** BEGIN Information shown **

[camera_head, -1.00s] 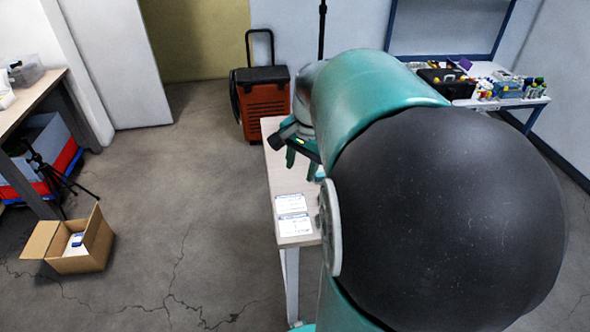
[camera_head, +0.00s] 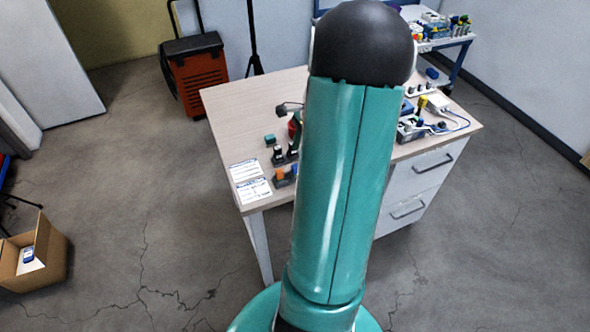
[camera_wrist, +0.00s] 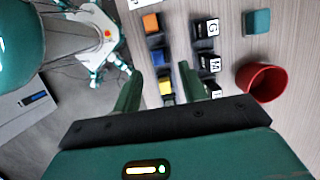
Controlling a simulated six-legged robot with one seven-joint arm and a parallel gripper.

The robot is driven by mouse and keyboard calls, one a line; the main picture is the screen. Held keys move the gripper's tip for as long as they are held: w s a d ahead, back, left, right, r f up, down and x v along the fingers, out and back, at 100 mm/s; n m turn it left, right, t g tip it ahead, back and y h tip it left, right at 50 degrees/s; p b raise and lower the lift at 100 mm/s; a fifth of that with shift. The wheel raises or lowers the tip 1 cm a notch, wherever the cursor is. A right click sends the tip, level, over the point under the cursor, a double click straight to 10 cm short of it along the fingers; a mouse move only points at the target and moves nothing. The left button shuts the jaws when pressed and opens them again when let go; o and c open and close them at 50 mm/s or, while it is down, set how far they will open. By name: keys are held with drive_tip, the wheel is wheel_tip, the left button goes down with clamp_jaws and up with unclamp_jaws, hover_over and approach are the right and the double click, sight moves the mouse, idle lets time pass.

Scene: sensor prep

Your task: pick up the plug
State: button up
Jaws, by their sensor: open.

** END Information shown **

The lines to reproduce run from the one that contains "Your task: pick up the plug" through the last line above; copy them exactly.

Your task: pick up the plug
State: button up
Jaws, by their sensor: open.

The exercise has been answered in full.